But before I ended the conversation-So you now think I over serviced the equipment that's interesting.
You do realize the older the equipment gets you need to keep the intervals tighter don't you? Not the other
way around. Fact your dad set his at 40,000 and look at how many air compressors took a dump and the
crank seals on every engine in his group leak. Sure the manufacture and Penske says it's ok that is nothing
more than Kool Aid.

And to make my point-How many engines has the company lost in the last 25 years? Zero-out of 375 plus
tractors and not a one had oil samples taken. Never lost a load because a refer engine failed. The Grain Growers
who we did their service repair work had 11 trucks that racked up no less than 28,000 hours per truck and that includes
two B model Cats. Original engines never had the heads removed. Our own trucks at roughly 375 ran a total
of 187,000,500 miles and never lost a engine. You do what you want it's your equipment, I have no say so
in the matter anymore. Loose one refer engine loose the load and how many oil changes would that pay for?

This industry cost cutting thought of extending service intervals {and no matter what type of machine} is
great for parts sales, that's where the money is. The proof is in the end result, don't fix what isn't broke.

My take on servicing.
 

Vetech63

Senior Member
Joined
Aug 10, 2016
Messages
6,498
Location
Oklahoma
All cost cutting measures I have seen for 40 years is always on the PM side of the business..........after that it is usually employees. PM service has never been valued and is looked at by the bean counters as a liability and not an asset. That may never change.
 

bam1968

Senior Member
Joined
Nov 1, 2014
Messages
534
Location
IA
Occupation
Excavating Contractor
Years ago a good friend of mine had @ 30 trucks running mostly the midwest states. He was anal about his trucks getting greased once a week. At the time I thought it was a little excessive but his thinking was that by doing that he would catch alot of problems before they actually happened. I realize that grease and oils are better now than they were back then but the idea of only opening the hood every 45,000 miles looks like a recipe for disaster. Just my $.02
 

Junkyard

Senior Member
Joined
Jun 5, 2016
Messages
3,650
Location
Claremore, OK
Occupation
Field Mechanic
I’ve seen both methods first hand. Run to failure vs planned Maintenace. What a lot of guys don’t consider is the cost of the downtime which can be manpower, rental machines, liquidated damages….the list goes on. Once you convince somebody to get on a Maintenace program and they see what it does for their utilization and repair costs you look like a genius for doing it. Not to mention a lot of what you need for said program is cheaper in bulk anyway. But what do we know? Lol
 

Truck Shop

Senior Member
Joined
Dec 7, 2015
Messages
17,249
Location
WWW.
In this case selling a maintenance program on a 160 point inspection--is for people who roll
their sh!t into little balls. This high tech idea of a tech performing a service/inspection wearing
ear buds so that a computer is having a one sided conversation with said tech as he measures
tread depth and records the tread depth while talking back to said computer is nut's and a waste
of time-------------------------------------------------------------------------------------------------------------
-----------Especially when all the tires are new.

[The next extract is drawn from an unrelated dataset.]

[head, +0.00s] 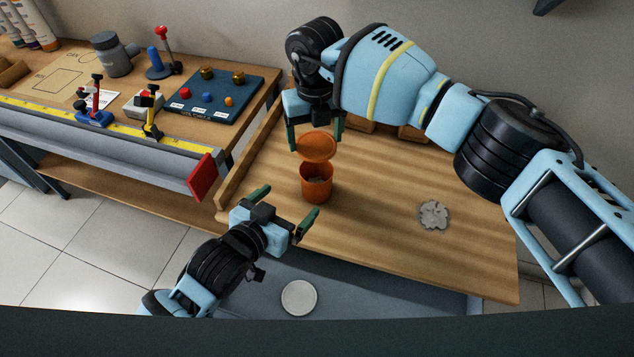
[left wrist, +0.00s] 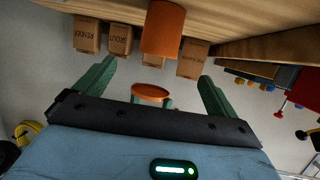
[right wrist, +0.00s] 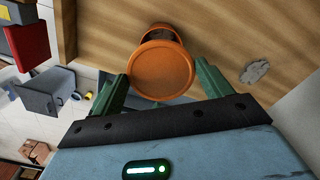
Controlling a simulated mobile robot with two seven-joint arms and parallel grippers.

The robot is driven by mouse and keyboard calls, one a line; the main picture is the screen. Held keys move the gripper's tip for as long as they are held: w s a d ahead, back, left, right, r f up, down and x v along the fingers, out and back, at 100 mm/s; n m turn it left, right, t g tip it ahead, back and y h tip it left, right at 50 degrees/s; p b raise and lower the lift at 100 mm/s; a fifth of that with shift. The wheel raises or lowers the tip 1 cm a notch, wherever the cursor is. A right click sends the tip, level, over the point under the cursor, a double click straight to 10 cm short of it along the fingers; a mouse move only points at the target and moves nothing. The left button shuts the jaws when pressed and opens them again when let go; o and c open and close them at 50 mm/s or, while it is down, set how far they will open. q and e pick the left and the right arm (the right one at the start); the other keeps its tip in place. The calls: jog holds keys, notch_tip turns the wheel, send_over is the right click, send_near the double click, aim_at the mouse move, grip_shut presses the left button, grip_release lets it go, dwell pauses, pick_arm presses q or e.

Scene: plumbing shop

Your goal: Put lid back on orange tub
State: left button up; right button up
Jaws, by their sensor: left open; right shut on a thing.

Once you convince somebody to get on a Maintenace program and they see what it does for their utilization and repair costs you look like a genius for doing it. Not to mention a lot of what you need for said program is cheaper in bulk anyway. But what do we know? Lol
 

Birken Vogt

Charter Member
Joined
Nov 30, 2003
Messages
5,347
Location
Grass Valley, Ca
I’ve seen both methods first hand. Run to failure vs planned Maintenace. What a lot of guys don’t consider is the cost of the downtime which can be manpower, rental machines, liquidated damages….the list goes on. Once you convince somebody to get on a Maintenace program and they see what it does for their utilization and repair costs you look like a genius for doing it. Not to mention a lot of what you need for said program is cheaper in bulk anyway. But what do we know? Lol
You can't sell them on the numbers between reactive and proactive mx until they have reactive mx numbers in hand. Those are yet to be developed, but it sounds like it is starting now.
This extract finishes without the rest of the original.